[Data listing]
+ + + +

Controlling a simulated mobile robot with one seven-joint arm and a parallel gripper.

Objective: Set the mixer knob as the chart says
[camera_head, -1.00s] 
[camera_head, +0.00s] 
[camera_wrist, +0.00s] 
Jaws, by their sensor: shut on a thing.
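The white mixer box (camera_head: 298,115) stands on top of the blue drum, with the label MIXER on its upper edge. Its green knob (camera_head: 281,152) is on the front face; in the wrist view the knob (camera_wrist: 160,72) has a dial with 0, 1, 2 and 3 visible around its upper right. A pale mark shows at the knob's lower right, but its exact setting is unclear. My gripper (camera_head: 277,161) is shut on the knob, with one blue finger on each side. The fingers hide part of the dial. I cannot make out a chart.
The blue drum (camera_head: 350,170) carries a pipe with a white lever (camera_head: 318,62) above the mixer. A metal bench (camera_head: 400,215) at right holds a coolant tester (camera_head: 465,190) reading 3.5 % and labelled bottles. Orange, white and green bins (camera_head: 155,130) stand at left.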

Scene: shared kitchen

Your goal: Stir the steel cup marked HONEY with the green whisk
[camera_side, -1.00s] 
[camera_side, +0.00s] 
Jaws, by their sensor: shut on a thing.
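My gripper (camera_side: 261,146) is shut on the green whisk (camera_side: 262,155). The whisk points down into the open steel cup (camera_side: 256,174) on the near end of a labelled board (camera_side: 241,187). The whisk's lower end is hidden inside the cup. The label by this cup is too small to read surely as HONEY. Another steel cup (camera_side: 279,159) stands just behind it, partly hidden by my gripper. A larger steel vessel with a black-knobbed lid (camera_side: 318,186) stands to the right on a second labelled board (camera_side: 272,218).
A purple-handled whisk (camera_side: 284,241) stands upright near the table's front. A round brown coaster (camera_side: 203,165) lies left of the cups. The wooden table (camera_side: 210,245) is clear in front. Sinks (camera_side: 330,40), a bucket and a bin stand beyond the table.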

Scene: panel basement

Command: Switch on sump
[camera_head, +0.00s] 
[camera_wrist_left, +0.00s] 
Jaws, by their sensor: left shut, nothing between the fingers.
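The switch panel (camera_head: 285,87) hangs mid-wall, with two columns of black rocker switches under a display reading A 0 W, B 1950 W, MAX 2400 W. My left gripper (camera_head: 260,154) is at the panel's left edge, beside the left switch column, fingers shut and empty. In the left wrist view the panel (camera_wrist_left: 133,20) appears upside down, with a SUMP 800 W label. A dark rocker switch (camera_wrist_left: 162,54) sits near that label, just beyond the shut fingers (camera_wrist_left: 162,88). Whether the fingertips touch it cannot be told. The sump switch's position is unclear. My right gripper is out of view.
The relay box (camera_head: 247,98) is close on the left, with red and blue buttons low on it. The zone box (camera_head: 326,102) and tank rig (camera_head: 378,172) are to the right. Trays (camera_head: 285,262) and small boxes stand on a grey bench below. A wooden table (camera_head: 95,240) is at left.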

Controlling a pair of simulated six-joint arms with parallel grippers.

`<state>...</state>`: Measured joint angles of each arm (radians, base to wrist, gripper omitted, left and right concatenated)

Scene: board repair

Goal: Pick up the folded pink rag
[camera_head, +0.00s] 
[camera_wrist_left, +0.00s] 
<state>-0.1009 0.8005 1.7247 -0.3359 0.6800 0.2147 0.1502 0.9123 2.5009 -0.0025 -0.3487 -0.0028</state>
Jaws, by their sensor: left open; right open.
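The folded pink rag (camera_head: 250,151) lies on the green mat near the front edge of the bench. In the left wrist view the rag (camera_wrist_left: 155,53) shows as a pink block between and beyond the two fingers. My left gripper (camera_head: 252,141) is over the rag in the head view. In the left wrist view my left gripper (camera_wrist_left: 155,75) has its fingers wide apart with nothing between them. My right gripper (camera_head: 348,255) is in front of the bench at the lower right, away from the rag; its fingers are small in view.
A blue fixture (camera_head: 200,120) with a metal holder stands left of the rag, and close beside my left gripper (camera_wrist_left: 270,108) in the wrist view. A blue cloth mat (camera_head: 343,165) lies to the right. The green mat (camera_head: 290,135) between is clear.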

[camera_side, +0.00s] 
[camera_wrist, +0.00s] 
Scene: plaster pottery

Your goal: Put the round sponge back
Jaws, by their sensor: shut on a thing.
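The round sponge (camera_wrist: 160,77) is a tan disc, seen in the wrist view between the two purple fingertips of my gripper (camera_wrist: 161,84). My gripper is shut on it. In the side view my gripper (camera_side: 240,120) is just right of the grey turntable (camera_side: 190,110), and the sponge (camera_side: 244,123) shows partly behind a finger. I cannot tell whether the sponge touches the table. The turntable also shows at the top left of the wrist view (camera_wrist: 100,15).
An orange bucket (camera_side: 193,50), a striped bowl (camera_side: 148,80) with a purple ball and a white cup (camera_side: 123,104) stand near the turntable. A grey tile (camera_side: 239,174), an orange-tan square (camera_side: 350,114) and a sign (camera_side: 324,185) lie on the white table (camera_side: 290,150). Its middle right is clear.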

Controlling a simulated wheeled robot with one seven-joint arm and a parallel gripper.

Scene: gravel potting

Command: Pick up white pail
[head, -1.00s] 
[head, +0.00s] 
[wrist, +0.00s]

+ + + +

◆ **YOUR GOAL**:
Pull out each line of the entries that contains "state".

◆ **COMPLETE RESPONSE**:
`<state>...</state>`: Measured joint angles of each arm (radians, base to wrist, gripper omitted, left and right concatenated)
<state>-0.1009 0.8005 1.7247 -0.3359 0.6800 0.2147 0.1502 0.9123 2.5009 -0.0025 -0.3487 -0.0028</state>

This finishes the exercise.